**WHAT TO WORK ON:** Restate word for word the lines of the records below, starting at the line that contains "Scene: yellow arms" and ending at the line that contains "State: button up", with both of those lines included and nothing else.

....

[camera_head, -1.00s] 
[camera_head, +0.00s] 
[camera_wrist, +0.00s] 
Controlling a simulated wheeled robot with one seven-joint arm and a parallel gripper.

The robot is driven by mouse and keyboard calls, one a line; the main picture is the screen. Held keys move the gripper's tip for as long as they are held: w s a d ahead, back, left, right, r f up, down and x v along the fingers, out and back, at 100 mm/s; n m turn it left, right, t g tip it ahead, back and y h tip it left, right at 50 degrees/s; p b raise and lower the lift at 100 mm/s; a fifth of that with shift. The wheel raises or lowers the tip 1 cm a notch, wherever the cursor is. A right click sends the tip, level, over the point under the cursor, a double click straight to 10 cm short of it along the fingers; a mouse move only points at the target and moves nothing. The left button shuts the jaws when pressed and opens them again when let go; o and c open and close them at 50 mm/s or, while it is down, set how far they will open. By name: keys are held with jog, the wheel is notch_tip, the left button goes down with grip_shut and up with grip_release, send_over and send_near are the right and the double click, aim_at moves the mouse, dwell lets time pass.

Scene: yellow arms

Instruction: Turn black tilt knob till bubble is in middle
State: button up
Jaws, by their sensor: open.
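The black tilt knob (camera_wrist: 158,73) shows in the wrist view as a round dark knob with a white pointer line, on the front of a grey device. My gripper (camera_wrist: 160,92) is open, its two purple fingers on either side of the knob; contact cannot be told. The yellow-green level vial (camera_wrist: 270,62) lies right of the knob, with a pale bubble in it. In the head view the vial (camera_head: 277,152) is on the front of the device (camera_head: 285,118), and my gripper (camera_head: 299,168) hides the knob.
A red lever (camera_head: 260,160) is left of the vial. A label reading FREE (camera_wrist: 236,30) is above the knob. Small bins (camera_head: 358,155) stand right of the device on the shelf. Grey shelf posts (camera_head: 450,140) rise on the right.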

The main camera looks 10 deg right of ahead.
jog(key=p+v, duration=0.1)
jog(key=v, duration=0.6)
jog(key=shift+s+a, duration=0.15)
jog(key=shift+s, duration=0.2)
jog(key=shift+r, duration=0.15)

....

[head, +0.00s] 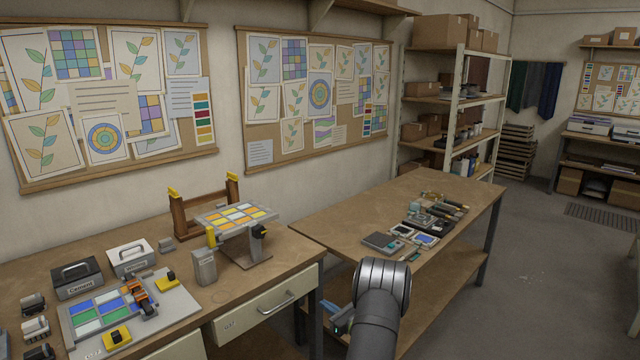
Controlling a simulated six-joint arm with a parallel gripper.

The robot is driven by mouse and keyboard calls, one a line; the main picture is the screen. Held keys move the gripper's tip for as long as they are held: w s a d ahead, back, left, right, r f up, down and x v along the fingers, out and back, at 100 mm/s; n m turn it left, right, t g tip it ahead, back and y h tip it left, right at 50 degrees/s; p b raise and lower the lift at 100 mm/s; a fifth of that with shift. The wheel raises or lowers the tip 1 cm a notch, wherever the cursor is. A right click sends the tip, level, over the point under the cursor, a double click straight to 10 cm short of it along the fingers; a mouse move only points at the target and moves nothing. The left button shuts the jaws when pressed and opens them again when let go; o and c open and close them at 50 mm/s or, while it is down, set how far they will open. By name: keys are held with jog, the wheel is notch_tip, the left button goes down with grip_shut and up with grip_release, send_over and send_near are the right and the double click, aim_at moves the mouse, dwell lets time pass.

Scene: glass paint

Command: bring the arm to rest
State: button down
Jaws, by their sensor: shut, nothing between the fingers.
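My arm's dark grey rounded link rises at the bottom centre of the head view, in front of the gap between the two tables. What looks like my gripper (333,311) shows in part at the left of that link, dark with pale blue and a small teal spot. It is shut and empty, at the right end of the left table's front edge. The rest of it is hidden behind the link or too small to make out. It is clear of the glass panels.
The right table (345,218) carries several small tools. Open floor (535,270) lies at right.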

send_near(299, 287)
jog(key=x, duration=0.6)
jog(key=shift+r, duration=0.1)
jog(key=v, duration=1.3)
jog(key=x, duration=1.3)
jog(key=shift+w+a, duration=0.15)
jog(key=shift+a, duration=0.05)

....

**COMPLETE ANSWER:**
Scene: yellow arms

Instruction: Turn black tilt knob till bubble is in middle
State: button up

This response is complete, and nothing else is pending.